--- start Record list ---
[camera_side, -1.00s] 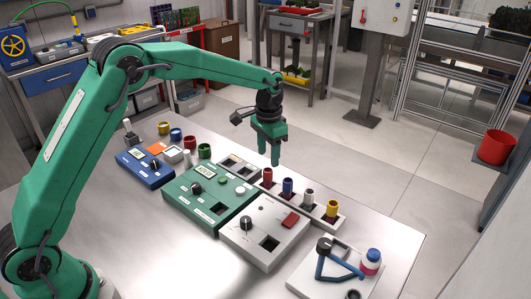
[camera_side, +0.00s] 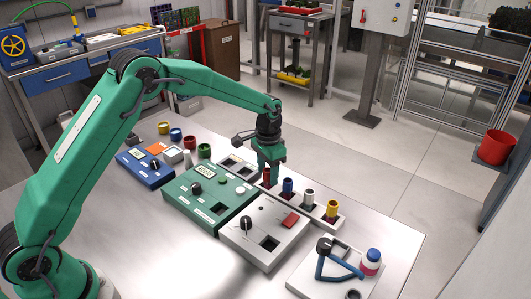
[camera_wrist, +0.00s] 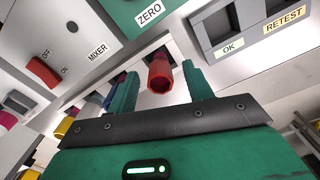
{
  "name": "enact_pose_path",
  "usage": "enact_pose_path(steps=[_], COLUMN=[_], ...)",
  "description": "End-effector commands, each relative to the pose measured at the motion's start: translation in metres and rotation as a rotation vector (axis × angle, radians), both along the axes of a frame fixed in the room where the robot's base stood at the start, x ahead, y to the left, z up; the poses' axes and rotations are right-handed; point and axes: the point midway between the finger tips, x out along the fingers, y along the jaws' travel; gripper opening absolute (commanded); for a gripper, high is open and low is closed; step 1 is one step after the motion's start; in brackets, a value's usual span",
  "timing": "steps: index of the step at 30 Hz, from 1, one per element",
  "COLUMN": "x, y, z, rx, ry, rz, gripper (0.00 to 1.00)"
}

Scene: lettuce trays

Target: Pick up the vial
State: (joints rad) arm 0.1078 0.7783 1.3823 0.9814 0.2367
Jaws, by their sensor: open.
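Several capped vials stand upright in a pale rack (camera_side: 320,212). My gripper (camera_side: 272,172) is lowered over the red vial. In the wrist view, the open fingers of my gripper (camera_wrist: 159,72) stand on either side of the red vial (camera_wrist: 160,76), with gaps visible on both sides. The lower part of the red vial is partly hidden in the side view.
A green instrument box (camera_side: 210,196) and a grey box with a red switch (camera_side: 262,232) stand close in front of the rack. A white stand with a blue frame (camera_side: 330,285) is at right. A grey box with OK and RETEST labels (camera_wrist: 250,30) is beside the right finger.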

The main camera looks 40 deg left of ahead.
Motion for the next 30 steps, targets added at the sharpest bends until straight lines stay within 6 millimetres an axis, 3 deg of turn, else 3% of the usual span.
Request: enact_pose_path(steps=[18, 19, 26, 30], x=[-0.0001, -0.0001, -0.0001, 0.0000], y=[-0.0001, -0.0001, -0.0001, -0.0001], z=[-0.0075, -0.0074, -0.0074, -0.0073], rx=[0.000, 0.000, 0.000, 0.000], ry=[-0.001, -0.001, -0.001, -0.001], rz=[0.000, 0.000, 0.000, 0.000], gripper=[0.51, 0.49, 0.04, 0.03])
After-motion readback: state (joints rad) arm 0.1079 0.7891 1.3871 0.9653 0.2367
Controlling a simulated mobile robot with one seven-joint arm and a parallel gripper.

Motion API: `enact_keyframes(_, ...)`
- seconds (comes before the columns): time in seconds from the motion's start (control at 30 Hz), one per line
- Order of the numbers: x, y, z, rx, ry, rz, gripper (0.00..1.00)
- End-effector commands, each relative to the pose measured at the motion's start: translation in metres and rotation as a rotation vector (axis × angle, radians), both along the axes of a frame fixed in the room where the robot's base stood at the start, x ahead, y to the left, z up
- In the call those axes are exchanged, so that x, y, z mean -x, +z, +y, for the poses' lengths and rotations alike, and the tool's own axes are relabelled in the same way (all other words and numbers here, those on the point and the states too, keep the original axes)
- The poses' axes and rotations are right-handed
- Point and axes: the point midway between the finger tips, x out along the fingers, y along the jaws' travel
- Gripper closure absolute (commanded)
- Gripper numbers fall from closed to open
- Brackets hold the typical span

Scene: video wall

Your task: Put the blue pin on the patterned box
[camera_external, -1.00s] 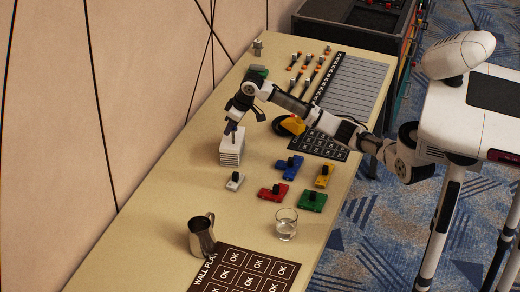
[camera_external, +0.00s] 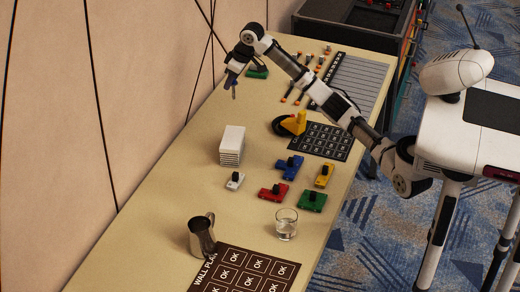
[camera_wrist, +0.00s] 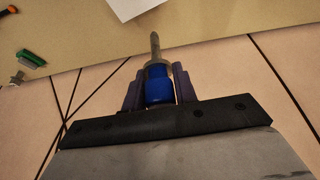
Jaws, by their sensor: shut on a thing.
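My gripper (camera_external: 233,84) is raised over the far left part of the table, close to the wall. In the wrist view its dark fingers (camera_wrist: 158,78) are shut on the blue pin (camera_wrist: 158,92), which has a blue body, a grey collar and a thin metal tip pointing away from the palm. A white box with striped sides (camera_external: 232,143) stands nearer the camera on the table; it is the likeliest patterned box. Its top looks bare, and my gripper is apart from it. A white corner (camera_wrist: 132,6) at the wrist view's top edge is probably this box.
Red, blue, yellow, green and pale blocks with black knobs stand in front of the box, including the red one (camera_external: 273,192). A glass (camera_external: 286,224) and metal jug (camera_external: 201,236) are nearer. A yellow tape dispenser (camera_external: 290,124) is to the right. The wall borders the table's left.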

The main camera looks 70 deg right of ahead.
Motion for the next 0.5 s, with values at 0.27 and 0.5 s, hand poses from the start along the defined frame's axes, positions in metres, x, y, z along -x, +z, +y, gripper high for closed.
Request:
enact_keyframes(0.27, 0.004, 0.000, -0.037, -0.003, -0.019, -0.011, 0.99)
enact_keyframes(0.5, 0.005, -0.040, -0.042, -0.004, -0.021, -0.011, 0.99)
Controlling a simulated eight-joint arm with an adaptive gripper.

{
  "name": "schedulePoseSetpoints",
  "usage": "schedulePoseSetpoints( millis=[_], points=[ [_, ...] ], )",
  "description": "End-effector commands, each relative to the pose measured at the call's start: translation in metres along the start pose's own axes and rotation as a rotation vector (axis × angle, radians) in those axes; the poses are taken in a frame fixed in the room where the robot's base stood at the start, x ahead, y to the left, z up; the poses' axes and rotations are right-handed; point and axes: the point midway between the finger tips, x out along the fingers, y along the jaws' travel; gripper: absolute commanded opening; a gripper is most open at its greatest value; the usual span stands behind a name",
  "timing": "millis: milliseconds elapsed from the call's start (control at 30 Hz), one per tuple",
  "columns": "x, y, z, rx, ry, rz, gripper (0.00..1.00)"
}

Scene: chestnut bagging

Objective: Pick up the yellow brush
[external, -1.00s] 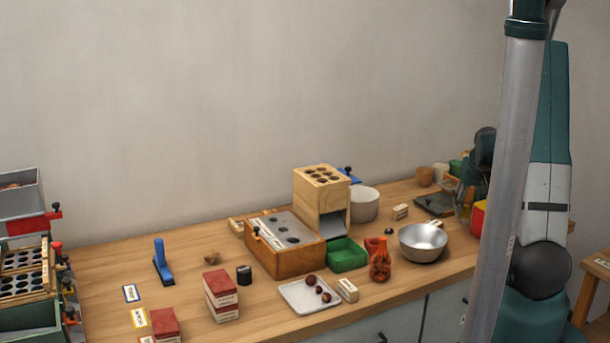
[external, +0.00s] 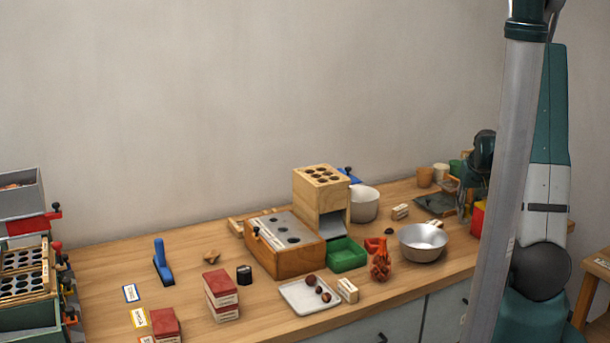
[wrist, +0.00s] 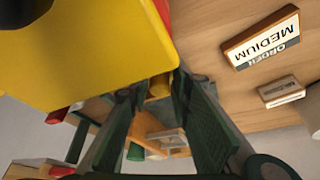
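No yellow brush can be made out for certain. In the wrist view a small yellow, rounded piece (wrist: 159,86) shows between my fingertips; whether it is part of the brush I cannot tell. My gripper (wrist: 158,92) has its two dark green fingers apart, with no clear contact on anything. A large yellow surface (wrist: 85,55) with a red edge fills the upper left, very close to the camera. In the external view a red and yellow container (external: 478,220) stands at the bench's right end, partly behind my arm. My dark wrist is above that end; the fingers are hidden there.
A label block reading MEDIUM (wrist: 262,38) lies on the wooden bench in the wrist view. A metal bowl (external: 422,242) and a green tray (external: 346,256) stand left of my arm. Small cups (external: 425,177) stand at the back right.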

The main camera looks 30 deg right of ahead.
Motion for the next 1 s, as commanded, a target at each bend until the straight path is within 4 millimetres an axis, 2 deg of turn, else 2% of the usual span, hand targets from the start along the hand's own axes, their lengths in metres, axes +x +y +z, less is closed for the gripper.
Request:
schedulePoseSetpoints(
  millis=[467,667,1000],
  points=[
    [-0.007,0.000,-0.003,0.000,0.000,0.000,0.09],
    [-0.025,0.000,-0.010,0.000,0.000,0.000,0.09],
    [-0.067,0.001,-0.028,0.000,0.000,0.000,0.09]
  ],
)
--- end Record list ---
What to do -
Repeat the material above verbatim, with no pictures in the output.

Exercise answer -
[camera_side, -1.00s] 
[camera_side, +0.00s] 
[camera_wrist, +0.00s] 
{
  "name": "enact_pose_path",
  "usage": "enact_pose_path(steps=[_], COLUMN=[_], ...)",
  "description": "End-effector commands, each relative to the pose measured at the motion's start: translation in metres and rotation as a rotation vector (axis × angle, radians), both along the axes of a frame fixed in the room where the robot's base stood at the start, x ahead, y to the left, z up; the poses' axes and rotations are right-handed; point and axes: the point midway between the finger tips, x out along the fingers, y along the jaws' travel; gripper opening absolute (commanded); for a gripper, high is open and low is closed; step 1 is one step after the motion's start; in brackets, a value's usual span",
  "timing": "steps: index of the step at 30 Hz, from 1, one per element",
  "COLUMN": "x, y, z, rx, ry, rz, gripper (0.00 to 1.00)"
}

Scene: lettuce trays

Target: Pick up the vial
State: (joints rad) arm 0.1078 0.7783 1.3823 0.9814 0.2367
Jaws, by their sensor: open.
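Several capped vials stand upright in a pale rack (camera_side: 320,212). My gripper (camera_side: 272,172) is lowered over the red vial. In the wrist view, the open fingers of my gripper (camera_wrist: 159,72) stand on either side of the red vial (camera_wrist: 160,76), with gaps visible on both sides. The lower part of the red vial is partly hidden in the side view.
A green instrument box (camera_side: 210,196) and a grey box with a red switch (camera_side: 262,232) stand close in front of the rack. A white stand with a blue frame (camera_side: 330,285) is at right. A grey box with OK and RETEST labels (camera_wrist: 250,30) is beside the right finger.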

The main camera looks 40 deg left of ahead.
Motion for the next 30 steps, targets added at the sharpest bends until straight lines stay within 6 millimetres an axis, 3 deg of turn, else 3% of the usual span.
Request: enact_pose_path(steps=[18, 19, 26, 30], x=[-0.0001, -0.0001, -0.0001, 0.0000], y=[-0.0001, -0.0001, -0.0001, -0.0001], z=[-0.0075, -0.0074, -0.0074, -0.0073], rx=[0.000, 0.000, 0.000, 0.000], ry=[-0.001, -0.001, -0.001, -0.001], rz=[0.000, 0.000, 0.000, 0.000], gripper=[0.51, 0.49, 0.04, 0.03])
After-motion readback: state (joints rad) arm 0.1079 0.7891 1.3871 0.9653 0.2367
Controlling a simulated mobile robot with one seven-joint arm and a parallel gripper.

Motion API: `enact_keyframes(_, ...)`
- seconds (comes before the columns): time in seconds from the motion's start (control at 30 Hz), one per line
- Order of the numbers: x, y, z, rx, ry, rz, gripper (0.00..1.00)
- End-effector commands, each relative to the pose measured at the motion's start: translation in metres and rotation as a rotation vector (axis × angle, radians), both along the axes of a frame fixed in the room where the robot's base stood at the start, x ahead, y to the left, z up
- In the call those axes are exchanged, so that x, y, z mean -x, +z, +y, for the poses' lengths and rotations alike, and the tool's own axes are relabelled in the same way (all other words and numbers here, those on the point and the states too, keep the original axes)
- The poses' axes and rotations are right-handed
- Point and axes: the point midway between the finger tips, x out along the fingers, y along the jaws' travel
- Gripper closure absolute (commanded)
- Gripper numbers fall from closed to open
- Brackets hold the typical span

Scene: video wall

Your task: Put the blue pin on the patterned box
[camera_external, -1.00s] 
[camera_external, +0.00s] 
[camera_wrist, +0.00s] 
Jaws, by their sensor: shut on a thing.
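My gripper (camera_external: 233,84) is raised over the far left part of the table, close to the wall. In the wrist view its dark fingers (camera_wrist: 158,78) are shut on the blue pin (camera_wrist: 158,92), which has a blue body, a grey collar and a thin metal tip pointing away from the palm. A white box with striped sides (camera_external: 232,143) stands nearer the camera on the table; it is the likeliest patterned box. Its top looks bare, and my gripper is apart from it. A white corner (camera_wrist: 132,6) at the wrist view's top edge is probably this box.
Red, blue, yellow, green and pale blocks with black knobs stand in front of the box, including the red one (camera_external: 273,192). A glass (camera_external: 286,224) and metal jug (camera_external: 201,236) are nearer. A yellow tape dispenser (camera_external: 290,124) is to the right. The wall borders the table's left.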

The main camera looks 70 deg right of ahead.
Motion for the next 0.5 s, with values at 0.27 and 0.5 s, hand poses from the start along the defined frame's axes, positions in metres, x, y, z along -x, +z, +y, gripper high for closed.
Request:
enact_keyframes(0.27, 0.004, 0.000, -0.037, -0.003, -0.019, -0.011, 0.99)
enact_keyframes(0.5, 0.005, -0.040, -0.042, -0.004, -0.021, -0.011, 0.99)
Controlling a simulated eight-joint arm with an adaptive gripper.

{
  "name": "schedulePoseSetpoints",
  "usage": "schedulePoseSetpoints( millis=[_], points=[ [_, ...] ], )",
  "description": "End-effector commands, each relative to the pose measured at the call's start: translation in metres along the start pose's own axes and rotation as a rotation vector (axis × angle, radians) in those axes; the poses are taken in a frame fixed in the room where the robot's base stood at the start, x ahead, y to the left, z up; the poses' axes and rotations are right-handed; point and axes: the point midway between the finger tips, x out along the fingers, y along the jaws' travel; gripper: absolute commanded opening; a gripper is most open at its greatest value; the usual span stands behind a name",
  "timing": "millis: milliseconds elapsed from the call's start (control at 30 Hz), one per tuple",
  "columns": "x, y, z, rx, ry, rz, gripper (0.00..1.00)"
}

Scene: chestnut bagging

Objective: Pick up the yellow brush
[external, -1.00s] 
[external, +0.00s] 
[wrist, +0.00s] 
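No yellow brush can be made out for certain. In the wrist view a small yellow, rounded piece (wrist: 159,86) shows between my fingertips; whether it is part of the brush I cannot tell. My gripper (wrist: 158,92) has its two dark green fingers apart, with no clear contact on anything. A large yellow surface (wrist: 85,55) with a red edge fills the upper left, very close to the camera. In the external view a red and yellow container (external: 478,220) stands at the bench's right end, partly behind my arm. My dark wrist is above that end; the fingers are hidden there.
A label block reading MEDIUM (wrist: 262,38) lies on the wooden bench in the wrist view. A metal bowl (external: 422,242) and a green tray (external: 346,256) stand left of my arm. Small cups (external: 425,177) stand at the back right.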

The main camera looks 30 deg right of ahead.
Motion for the next 1 s, as commanded, a target at each bend until the straight path is within 4 millimetres an axis, 2 deg of turn, else 2% of the usual span, hand targets from the start along the hand's own axes, their lengths in metres, axes +x +y +z, less is closed for the gripper.
Request:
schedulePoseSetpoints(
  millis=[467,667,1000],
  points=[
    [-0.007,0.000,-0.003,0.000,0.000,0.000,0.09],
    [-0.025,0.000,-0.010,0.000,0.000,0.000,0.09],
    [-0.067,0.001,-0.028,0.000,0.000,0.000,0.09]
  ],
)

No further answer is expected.